Reaching one's full potential. Often comes after a "death," after an exile or firing, for one's ideals are immortal, as is E=mc^2.

2.2.6 The Ultimate Boon

Einstein's GR&SR. Boltzman's thermodynamics. Bruno's/copernicus's/Galileo's views.

2.3 Return

Coming on back with newfound knoweldge--Einstein's GR&SR. Boltzman's thermodynamics. Feynman's many paths. Moses coming down from the mountain with the Ten Commandments.

2.3.1 Refusal of the Return

Einstein refusing to accept quantum mechanics in his later years.

2.3.2 The Magic Flight

Somehow, even all of his wrong turns and mistakes seemed to lead towards triumph for Einstein in his "magic flight," as if his physical intuition transcended even the genius's physical grasp on reality.

2.3.3 Rescue from Without

Suddenly the cosmological constant is needed again, by a universe whose acceleration seems to be increasing.

2.3.4 The Crossing of the Return Threshold

It seems that only those physicists/artists/writers who part ways with the establishment ever return to exalt the establishment. It is a tragic irony that they are opposed at every step.

2.3.5 Master of Two Worlds

Einstein as a master of both Newtonian gravity and his superior forumlation found in GR.

2.3.6 Freedom to Live

Knowledge is augmented for all, and I would argue that freedom herself derives from the honest pursuit of Truth!

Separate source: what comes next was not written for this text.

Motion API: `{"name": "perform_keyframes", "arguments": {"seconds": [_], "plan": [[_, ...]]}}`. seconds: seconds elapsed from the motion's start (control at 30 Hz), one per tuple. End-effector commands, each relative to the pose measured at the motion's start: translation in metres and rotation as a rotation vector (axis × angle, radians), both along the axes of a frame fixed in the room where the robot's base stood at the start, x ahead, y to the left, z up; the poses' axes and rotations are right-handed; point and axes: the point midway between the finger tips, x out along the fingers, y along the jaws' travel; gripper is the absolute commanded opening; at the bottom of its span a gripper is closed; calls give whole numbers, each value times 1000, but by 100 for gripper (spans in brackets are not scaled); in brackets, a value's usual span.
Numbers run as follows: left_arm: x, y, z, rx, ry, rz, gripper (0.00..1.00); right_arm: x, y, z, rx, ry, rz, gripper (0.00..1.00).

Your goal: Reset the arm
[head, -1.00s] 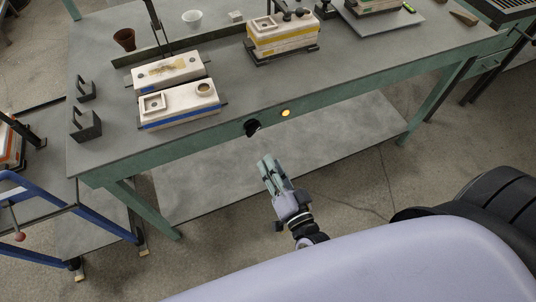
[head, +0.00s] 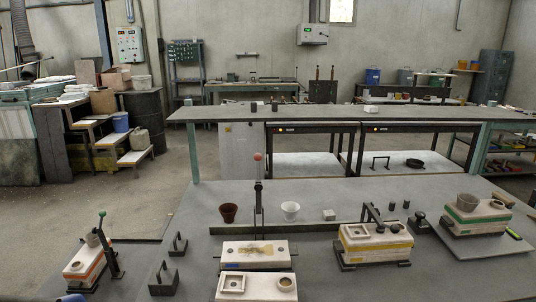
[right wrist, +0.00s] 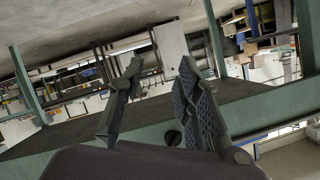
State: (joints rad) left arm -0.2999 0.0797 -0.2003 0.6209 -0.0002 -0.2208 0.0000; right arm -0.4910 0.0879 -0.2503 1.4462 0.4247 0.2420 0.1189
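My right gripper (right wrist: 161,66) shows in the right wrist view, with its two dark fingers apart and nothing between them. It points at the green-edged worktable (right wrist: 271,109), whose edge runs slantwise behind the fingers. A dark round knob (right wrist: 172,138) shows low between the fingers. The head view shows neither gripper, and my left gripper is in no current view.
In the head view the grey worktable (head: 190,220) holds white moulds with a blue (head: 256,287), yellow (head: 376,242) and green band (head: 475,216). A brown cup (head: 228,212) and a white cup (head: 290,210) stand behind. An orange-banded mould (head: 84,265) is at the left.

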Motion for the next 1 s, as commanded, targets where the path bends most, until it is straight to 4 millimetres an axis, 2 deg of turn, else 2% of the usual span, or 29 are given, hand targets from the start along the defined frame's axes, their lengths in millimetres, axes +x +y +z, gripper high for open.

And so it is that we must return to teaching the Classic Mythologies, as well as the classic texts on physics, while encouraging students to hold ingenuity, curiosity, creativity, honor, and truth over political consensus-building.

And then, just as MDT liberates us from frozen time and a block universe, theoretical physics may be liberated from its frozen state.

Well, I think the hero's journey would be a fun structure/platform/metaphor for a book studying the lives of the epic scientists.

Best,

Dr. E

  • [deleted]

Dr. E,

I had another thought about your MDT.

In my paper Nature is *coincident* to our *subjective moments* through the here-and-now. If the here-and-now is physically defined as the photons impinging upon our sense modalities (i.e., the surface of the expanding fourth dimension), we can then infer that between the here-and-now and the cosmic background radiation (the limit of Nature) we have the radius of *physical* reality. Perhaps this radius can then be used to implement the so-called holographic principle...

As per Paul Davies, in his paper (Davies, P. C. W. (2007) "The Implications Of A Cosmological Information Bound For Complexity, Quantum Information And The Nature Of Physical Law," Fluctuation and Noise Letters, 7, L391.), this information bound could then be used to constrain Nature (the laws of physics).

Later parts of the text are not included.